Attempting to go solo when buying homes to use for rental income can be a little overwhelming. Not every person is a born business manager and can struggle with what steps to take in order to purchase investment property. Some people who ask should I form a real estate joint venture can have a lot of questions about how to begin in the real estate industry.
Real Estate Joint Venture Defined
When two or more investors come together in agreement, a joint venture is formed. A contract is typically signed by both parties that specifies how investments will be made and what type of income can be earned.
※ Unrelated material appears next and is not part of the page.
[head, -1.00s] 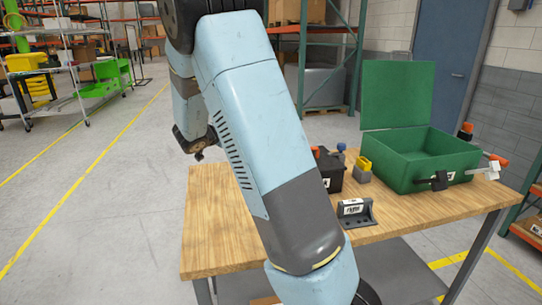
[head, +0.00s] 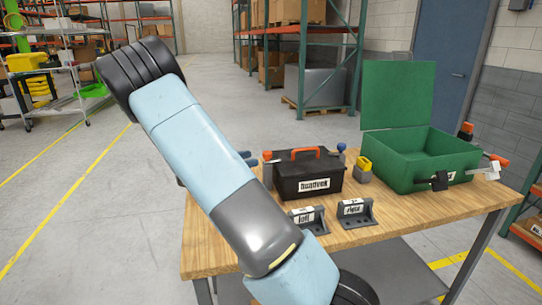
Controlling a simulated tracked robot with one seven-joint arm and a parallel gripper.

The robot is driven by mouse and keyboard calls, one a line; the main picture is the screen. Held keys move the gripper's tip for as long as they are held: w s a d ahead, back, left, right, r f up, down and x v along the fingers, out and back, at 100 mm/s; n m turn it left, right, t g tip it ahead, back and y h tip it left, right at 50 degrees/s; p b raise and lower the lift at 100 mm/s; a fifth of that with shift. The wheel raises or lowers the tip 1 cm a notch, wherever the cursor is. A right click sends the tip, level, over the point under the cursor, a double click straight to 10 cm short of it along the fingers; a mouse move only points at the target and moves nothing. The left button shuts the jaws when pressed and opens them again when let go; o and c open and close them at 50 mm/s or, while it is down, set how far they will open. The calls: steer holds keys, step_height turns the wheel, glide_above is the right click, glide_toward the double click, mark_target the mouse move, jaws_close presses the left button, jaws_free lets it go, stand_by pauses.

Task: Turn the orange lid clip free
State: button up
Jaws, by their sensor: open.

Most agreements have a termination clause that helps each partner get out of the venture if he or she is no longer happy.
3 Pros of an Investment Joint Venture
3. Partners Have Resources
People who have experience when partnering in the housing industry often have resources that are not available to a beginner. From additional investors to attorneys to brokers of available real estate, a partner can be a great advantage when buying a first rental house.
2. Risks are Shared
A person who is considering buying an investment home although is worried about the risk can have this risk shared under a joint venture agreement. An equal or partial split of the investment dollars needed can be shared between each person to lessen the financial burden.
1. Time Saver
Doing all of the work alone is exhausting even for an experienced investor. When people enter into a strategic alliance, more of the work can be shared to reduce the time spent earning cash flow. This is one of the best time savers that a real estate investor will find in the industry.
3 Cons of a Strategic Alliance
3. Lack of Management
Although a two people can agree to lead together, one of the partners who has more experience must be able to lead into familiar territory. People who are a type A personality might not perform well in a non-leadership role. When invested funds are at stake, friction can cause lack of communication between partners. Management of the venture will likely be an issue.
2. All Parts are Not Equal
One person can have more funds than another or one partner can have more outside contacts. This strategy can be a disadvantage during any real estate venture. A good contract in the beginning can help prevent issue that arise during the purchase period of a rental home as well as throughout the life of the partnership.
A person can literally go through 20 or 30 potential partners before one that meets all criteria is selected. There are many good people who have the best of intentions although might not be right for an investment relationship. Going to real estate clubs, industry events or seminars does take time to find the right partner.